• [Your instructions] Could you copy every line from the material below in which "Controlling" appears?

──────

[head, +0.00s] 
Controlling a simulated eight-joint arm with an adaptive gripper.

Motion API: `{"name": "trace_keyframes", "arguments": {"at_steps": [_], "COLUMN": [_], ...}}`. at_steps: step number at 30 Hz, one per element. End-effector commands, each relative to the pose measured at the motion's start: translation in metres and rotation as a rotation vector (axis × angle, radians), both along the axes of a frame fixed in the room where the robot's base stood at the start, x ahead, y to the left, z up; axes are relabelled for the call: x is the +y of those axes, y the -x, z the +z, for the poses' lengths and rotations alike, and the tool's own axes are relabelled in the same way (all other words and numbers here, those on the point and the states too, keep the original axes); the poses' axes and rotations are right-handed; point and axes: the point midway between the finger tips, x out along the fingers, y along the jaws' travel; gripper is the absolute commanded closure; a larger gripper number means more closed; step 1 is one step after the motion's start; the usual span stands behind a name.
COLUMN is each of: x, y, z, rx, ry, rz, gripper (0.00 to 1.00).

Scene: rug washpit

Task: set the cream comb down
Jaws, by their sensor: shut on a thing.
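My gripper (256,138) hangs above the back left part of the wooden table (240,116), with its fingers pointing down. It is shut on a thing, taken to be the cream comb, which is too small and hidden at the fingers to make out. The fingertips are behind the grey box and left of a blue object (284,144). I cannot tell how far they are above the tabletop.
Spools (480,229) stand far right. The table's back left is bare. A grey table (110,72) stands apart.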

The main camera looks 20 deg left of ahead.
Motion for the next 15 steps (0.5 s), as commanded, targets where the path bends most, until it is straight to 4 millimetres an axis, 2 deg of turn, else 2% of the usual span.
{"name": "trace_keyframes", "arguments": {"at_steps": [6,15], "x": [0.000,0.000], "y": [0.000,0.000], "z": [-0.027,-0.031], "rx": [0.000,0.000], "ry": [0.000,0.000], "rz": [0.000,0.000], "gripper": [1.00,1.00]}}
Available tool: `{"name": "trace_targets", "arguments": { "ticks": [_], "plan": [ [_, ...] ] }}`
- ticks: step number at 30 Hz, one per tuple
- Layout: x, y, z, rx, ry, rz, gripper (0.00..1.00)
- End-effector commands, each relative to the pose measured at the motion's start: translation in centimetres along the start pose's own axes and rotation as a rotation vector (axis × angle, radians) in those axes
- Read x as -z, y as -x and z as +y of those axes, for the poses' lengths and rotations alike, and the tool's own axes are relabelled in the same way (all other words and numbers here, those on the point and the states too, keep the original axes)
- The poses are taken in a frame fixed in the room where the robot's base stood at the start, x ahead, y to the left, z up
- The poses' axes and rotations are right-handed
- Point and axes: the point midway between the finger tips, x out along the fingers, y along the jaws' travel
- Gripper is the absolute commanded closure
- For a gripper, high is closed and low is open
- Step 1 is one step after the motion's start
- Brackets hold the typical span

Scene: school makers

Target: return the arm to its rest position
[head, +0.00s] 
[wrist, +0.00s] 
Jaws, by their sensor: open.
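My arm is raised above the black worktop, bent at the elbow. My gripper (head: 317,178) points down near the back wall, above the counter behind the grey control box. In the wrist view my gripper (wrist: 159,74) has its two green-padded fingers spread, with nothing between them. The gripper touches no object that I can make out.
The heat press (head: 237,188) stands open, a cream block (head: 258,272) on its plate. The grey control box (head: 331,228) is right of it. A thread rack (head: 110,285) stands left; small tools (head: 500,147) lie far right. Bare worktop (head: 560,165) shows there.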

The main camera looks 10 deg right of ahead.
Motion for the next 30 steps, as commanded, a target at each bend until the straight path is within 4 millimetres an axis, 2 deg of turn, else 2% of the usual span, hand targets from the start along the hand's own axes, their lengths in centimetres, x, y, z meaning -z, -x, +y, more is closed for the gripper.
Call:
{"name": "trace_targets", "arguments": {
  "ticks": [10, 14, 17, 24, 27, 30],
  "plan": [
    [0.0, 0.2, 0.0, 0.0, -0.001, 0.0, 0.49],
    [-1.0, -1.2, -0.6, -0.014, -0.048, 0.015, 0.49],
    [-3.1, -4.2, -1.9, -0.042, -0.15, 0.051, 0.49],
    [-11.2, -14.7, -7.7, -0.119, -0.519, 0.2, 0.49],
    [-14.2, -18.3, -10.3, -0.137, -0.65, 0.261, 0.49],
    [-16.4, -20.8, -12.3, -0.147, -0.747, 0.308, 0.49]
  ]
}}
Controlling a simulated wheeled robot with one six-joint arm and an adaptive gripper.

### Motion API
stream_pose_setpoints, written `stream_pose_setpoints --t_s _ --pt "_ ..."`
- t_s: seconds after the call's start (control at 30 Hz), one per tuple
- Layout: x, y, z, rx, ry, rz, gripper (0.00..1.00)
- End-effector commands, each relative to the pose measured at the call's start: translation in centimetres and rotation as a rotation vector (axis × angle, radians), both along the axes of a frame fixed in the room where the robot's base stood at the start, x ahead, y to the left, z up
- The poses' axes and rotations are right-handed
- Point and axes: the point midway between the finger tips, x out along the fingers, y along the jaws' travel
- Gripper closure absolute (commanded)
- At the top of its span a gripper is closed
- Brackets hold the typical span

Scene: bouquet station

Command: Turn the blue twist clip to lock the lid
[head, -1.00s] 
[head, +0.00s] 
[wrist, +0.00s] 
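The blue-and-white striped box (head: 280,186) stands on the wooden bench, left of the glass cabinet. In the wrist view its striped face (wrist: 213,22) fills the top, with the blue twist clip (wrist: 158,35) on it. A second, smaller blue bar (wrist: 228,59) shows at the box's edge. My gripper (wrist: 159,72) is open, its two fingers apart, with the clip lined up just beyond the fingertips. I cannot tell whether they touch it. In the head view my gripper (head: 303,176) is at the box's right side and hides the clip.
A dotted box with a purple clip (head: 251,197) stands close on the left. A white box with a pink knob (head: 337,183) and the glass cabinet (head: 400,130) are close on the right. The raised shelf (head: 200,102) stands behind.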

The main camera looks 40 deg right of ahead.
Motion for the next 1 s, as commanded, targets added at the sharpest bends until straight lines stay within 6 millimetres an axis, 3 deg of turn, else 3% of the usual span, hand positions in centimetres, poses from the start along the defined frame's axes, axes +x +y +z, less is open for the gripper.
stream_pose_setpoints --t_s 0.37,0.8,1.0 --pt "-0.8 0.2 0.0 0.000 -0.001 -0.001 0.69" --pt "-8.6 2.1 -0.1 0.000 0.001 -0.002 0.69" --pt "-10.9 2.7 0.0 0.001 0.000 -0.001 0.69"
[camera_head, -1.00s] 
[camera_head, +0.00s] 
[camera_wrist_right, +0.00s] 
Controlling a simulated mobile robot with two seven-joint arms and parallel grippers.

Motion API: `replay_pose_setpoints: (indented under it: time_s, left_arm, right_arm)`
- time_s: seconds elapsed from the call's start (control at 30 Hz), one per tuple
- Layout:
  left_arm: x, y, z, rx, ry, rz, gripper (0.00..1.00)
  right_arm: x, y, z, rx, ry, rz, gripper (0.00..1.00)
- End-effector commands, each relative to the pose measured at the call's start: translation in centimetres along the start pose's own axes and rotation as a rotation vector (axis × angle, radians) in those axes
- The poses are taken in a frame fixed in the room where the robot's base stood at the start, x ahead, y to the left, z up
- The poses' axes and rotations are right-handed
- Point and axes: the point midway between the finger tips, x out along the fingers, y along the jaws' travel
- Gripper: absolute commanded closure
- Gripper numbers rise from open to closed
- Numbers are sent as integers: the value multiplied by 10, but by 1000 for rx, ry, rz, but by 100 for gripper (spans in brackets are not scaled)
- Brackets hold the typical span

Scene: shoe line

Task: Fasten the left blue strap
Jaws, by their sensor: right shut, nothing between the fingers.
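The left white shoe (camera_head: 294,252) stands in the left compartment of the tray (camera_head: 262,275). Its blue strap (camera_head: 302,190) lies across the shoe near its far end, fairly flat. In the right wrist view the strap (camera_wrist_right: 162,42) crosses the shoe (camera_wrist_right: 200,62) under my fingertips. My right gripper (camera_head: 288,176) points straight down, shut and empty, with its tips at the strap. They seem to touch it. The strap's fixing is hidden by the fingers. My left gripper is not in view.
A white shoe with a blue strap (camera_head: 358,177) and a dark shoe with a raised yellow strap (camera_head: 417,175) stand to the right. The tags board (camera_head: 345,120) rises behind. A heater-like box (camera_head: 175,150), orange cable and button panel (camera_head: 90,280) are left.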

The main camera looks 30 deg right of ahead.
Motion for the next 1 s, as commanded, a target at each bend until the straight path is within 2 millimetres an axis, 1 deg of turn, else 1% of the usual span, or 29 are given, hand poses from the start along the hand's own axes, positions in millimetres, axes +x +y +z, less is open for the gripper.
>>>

──────

• [Exercise answer]
Controlling a simulated eight-joint arm with an adaptive gripper.
Controlling a simulated wheeled robot with one six-joint arm and an adaptive gripper.
Controlling a simulated mobile robot with two seven-joint arms and parallel grippers.

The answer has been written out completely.